The following is a list of Scenes We'd Like To See topics and suggestions for the sixteenth series premiere.
JA- James Acaster
HD- Hugh Dennis
AB- Angela Barnes
EG- Ed Gamble
MJ- Milton Jones
TI- Tez Ilyas
Things You Didn't Hear During The Election
TI- THE TRUTH!
AB- And representing the Conservatives, Teresa May.
JA- I promise to deliver a hard Brexit. Unless you're not in, and then I'll leave it with your neighbor, which is Europe. I haven't thought that through.
MJ- The Scottish people have spoken. Did anyone understand what they were saying?
EG- Here at the BBC, we need balance. (lifts one leg) Jeremy Corbyn's shit.
HD- So, the polls have closed. (turns off-camera) Untie Boris!

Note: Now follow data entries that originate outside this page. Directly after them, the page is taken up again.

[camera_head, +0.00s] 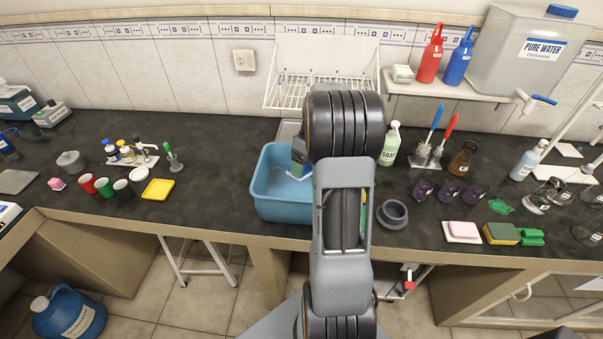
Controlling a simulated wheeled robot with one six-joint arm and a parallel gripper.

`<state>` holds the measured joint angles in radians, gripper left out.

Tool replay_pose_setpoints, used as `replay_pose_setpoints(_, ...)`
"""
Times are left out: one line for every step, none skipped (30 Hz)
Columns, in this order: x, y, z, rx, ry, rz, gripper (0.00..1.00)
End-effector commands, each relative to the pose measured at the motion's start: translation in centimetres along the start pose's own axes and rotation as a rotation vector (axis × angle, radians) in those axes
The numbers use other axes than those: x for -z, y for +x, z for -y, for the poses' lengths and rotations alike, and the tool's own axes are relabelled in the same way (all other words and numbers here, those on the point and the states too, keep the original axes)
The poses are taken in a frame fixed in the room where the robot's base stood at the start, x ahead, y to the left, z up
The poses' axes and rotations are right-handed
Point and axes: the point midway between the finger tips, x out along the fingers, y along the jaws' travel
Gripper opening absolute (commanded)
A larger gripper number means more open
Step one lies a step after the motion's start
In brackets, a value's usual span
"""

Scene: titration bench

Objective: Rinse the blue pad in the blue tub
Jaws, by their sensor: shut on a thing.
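The blue tub (268,208) stands at the front edge of the dark bench, left of my arm. My arm hides its right side. My gripper (299,158) is over the tub's inside, pointing down, and mostly hidden behind my arm. It is shut on a small bluish piece (297,170), which I take to be the blue pad. Only a sliver of the pad shows, low inside the tub's outline. I cannot tell whether it touches the water or the tub floor.
A white wire rack (318,80) is on the wall behind the tub. A green-labelled bottle (390,146), a grey ring (392,213) and dark purple beakers (447,190) stand to the right. A yellow tray (158,189) lies left; bare bench separates it from the tub.

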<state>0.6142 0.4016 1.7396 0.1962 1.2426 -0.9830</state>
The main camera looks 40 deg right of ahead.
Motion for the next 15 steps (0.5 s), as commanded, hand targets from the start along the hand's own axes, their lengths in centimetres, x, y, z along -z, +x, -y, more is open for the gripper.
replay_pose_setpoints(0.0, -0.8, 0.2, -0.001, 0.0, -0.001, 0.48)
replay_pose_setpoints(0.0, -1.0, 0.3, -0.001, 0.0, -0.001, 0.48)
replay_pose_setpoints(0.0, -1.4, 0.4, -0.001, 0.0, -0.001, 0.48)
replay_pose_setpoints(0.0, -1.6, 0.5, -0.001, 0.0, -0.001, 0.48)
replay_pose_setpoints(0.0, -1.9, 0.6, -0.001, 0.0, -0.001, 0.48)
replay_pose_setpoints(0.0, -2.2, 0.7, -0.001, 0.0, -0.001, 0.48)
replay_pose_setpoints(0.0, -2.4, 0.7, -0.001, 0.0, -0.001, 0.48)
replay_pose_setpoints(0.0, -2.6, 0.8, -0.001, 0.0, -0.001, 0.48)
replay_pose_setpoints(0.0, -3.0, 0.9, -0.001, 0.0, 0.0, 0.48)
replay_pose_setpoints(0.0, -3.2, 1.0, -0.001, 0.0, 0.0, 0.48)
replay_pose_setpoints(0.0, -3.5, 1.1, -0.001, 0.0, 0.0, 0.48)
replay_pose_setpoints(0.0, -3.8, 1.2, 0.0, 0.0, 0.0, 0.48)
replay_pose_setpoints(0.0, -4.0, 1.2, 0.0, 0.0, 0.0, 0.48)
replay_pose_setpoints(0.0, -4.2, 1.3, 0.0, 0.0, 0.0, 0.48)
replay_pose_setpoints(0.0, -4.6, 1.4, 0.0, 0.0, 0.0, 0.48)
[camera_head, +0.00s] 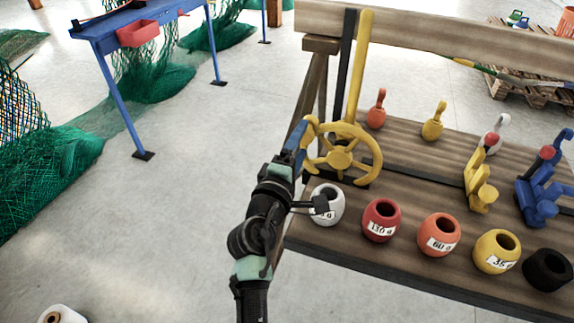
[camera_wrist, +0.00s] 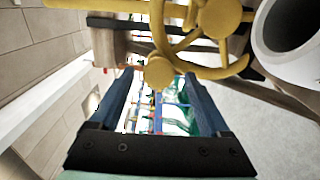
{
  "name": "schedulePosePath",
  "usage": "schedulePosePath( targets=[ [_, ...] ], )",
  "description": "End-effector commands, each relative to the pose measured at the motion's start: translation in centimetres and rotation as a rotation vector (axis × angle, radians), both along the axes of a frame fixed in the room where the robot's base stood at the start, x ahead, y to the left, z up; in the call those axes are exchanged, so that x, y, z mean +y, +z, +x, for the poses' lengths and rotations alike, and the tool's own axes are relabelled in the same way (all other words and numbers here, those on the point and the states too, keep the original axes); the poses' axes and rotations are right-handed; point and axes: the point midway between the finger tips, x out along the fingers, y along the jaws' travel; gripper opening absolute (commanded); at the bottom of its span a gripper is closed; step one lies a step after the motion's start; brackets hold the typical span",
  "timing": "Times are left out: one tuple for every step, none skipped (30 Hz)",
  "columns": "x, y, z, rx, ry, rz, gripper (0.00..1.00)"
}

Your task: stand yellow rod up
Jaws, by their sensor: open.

EG- Please welcome this month's Gay Times cover star, Tim Ferron!
MJ- I am the returning officer... and it's great to be back.
AB- I do not make U-Turns. And more importantly, I do make U-Turns.
EG- Hello and welcome to the Take Me Out all night election special. Let the ballots see the box.
HD- Would you press the red button? Mr. Corbyn, would you press the red button? We have been stuck in this lift for 20 minutes!
JA- Taxes will be so low if you vote fore me... Jimmy Carr.
HD- This is my pledge. Get your own furniture polish!
JA- I've got a great plan to save the NHS. First we live the EU. Then we use the extra 350-- huh? Can I interest you in a free bus?
EG- Hello and welcome to Newsnight. Teresa May, Jeremy Corbyn, Tim Ferron: Shag, marry, kill?
MJ- I am the returning officer...
TI- Yes, okay, Jeremy Corbyn may have Stormsy, but I have Gary Barlow. Take that!
JA- Ima create so much new housing: A series of one-room flats with an amazing view of London. Also, unrelated, I'm closing the London Eye.
MJ- One person in this election has consistently brought up green things: (hacks up something) Me, Caroline Mucous.
HD- So, it looks like the Tory majority is going to be exactly the same as it was. What a fucking waste of time that was.
Unlikely Lines From A Cosmetics Commerical
TI- Are you an older woman struggling with her facial hair? Try Gillette, the best a nan can get.
AB- Would you like lashes with more volume? LASHES!
EG- You don't need lip liner or eyeliner with our new bin liner.
HD- What goes into our True Naked Infallable Moisture Crushing Nature Colour Body Palette Moisturizer? A selection of random words that mean "fuck all".
EG- What's my secret for smooth skin? I'm 20!
MJ- Is your hair out of control? Do you wear wacky shirts? Well, hey, you're great just how you are.
HD- You want fuller, rounder lips? I recommend a nut allergy.
TI- Are you tired of missing out on the opportunities that your peers get? Try White Privilege Foundation.
JA- Here comes the science. GLOBAL WARMING IS REAL! NONE OF THIS MATTERS!
MJ- (German accent) We in the German city of Cologne have a fragrance called "Birmingham."
HD- This apricot scrub removes the surface layers to leave you with the smoothest, most rejuvenated apricot you've ever seen.
MJ- And for one last time, it's me, the returning officer!
JA- This product makes your eyelashes really big... by shrinking your eyeballs.
AB- Want that football hooligan abroad look? What not try Oil Of Ole Ole Ole Ole?
JA- Sorry, has anyone seen the returning officer?
MJ- Any messages?
EG- Our new powder gives you the confidence to hit the town: Cocaine!